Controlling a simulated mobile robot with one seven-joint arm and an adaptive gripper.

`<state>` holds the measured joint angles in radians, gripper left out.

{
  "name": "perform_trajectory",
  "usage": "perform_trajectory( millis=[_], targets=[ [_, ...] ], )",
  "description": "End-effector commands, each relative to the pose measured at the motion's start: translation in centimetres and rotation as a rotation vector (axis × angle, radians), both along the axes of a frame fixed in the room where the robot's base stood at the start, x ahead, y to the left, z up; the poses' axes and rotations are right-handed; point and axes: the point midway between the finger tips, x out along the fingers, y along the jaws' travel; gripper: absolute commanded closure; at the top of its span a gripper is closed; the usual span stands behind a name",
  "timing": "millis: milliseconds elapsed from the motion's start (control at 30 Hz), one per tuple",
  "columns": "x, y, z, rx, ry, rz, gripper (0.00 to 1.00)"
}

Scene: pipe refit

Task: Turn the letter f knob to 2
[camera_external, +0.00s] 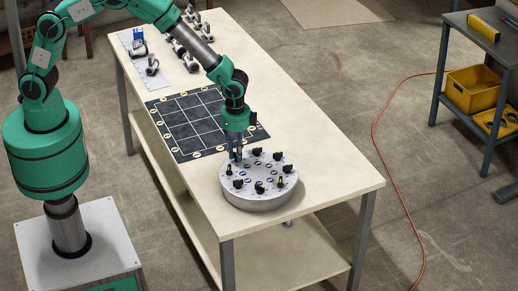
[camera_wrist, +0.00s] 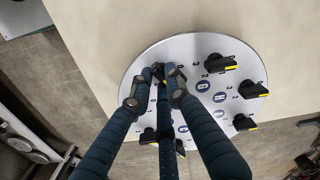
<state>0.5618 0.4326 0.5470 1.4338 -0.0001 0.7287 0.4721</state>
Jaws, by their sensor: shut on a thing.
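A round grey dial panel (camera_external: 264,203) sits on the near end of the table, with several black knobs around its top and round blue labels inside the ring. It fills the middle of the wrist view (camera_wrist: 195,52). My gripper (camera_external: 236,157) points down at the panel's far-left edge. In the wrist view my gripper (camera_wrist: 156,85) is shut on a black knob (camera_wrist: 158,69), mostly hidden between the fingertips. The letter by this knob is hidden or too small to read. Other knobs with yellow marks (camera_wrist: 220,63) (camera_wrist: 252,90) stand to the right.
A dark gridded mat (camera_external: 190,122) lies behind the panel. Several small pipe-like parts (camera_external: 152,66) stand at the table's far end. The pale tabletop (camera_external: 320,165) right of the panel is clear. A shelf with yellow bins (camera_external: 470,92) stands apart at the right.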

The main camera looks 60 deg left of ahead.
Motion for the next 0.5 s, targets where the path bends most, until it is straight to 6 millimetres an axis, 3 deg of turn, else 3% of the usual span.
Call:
* * * *
**The task**
All lines from the beginning of the material above through the one with "targets=[ [_, ...]" need to be returned exactly; please return those and only those.

**Final answer**
Controlling a simulated mobile robot with one seven-joint arm and an adaptive gripper.

`<state>` holds the measured joint angles in radians, gripper left out.

{
  "name": "perform_trajectory",
  "usage": "perform_trajectory( millis=[_], targets=[ [_, ...] ], )",

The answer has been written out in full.